Alabama Judge Tom Parker is suing his state’s Judicial Inquiry Commission over an investigation into comments he made on a radio show.
In a federal lawsuit filed Wednesday by the conservative Liberty Counsel, Parker’s attorneys wrote the the JIC investigation was being used to “restrict and chill” his First Amendment right to free speech. They say it hurts Parker, who is running a reelection campaign.
That harm is continuing and, in fact, increasing as the election approaches and forces him to engage in self-censorship. Justice Parker is facing a credible threat of sanction resulting from the JIC’s ongoing investigation of him due to his protected speech, and no person—including a sitting judge and candidate for judicial office—should be forced to choose between speech and sanction.

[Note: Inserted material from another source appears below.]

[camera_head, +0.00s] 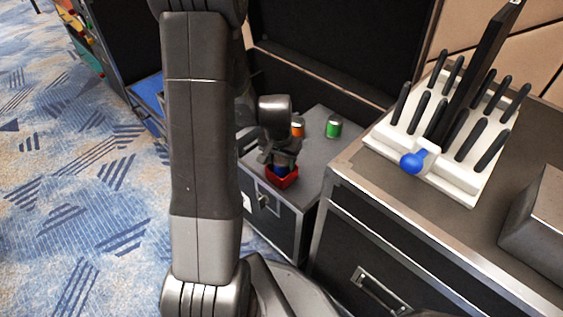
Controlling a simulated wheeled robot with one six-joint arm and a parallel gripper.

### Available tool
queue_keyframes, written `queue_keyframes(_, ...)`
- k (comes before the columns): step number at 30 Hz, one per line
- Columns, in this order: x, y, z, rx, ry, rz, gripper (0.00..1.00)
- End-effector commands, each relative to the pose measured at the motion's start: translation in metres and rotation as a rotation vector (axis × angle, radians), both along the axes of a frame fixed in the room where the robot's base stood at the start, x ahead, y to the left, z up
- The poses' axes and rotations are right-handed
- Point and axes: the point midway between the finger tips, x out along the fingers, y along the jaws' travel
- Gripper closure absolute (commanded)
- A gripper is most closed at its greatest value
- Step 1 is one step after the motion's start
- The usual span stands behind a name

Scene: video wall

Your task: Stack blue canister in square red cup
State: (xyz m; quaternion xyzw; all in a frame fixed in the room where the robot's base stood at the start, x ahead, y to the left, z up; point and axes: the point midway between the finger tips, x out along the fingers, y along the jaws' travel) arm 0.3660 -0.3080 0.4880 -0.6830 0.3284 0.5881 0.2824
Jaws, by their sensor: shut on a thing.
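The square red cup (284,180) stands on the grey top of a low black case, close to its front edge.
A green canister (334,126) and an orange one (297,126) stand behind on the same case top (313,152). A taller case at the right carries a white rack (466,186) with black handles and a blue ball (412,162). Blue patterned carpet (75,170) lies at the left.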

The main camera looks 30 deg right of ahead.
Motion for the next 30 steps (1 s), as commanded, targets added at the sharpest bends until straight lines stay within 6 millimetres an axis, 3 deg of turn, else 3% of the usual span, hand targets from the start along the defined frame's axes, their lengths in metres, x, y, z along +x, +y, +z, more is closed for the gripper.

In an October 6 radio interview, Parker said state judges should ignore Obergefell v. Hodges, a U.S. Supreme Court case that effectively approved same-sex marriage nationwide.
Parker’s comments, from the interview:
The states should be a check on the federal government, and the proper organ within a state to do that versus the U.S. Supreme Court would be a state supreme court. Now I doubt that it would be a blanket defiance of all jurisdiction on the U.S. Supreme Court, but in regards to the Obergefell decision where it’s clear that they jumped outside of the precedents in order to impose their will on this country, that yes, resisting that decision could maybe start a revival of what we need in this country and return to our original founding principles.
That comment came in the middle of a pending case, where the Alabama Supreme Court (on which Parker serves) was looking at a same-sex marriage prohibition. On October 12, the Southern Law Poverty Center, a civil rights organization, filed a complaint with the JIC, saying Parker violated judicial ethics by publicly commenting on this pending case, and calling for state judges to ignore the Obergefell ruling. This initiated the investigation in question, and Judge Parker now faces suspension.
In his lawsuit, Parker wants, among other things, protection for what he said in that radio interview, court costs, and a ruling that parts of the Alabama Canon of Judicial Ethics violates the First Amendment.
We reached out to the JIC, but a spokesperson declined to comment.
In Obergefell, the U.S. Supreme Court found that prohibitions against same-sex marriage violated the 14th Amendment.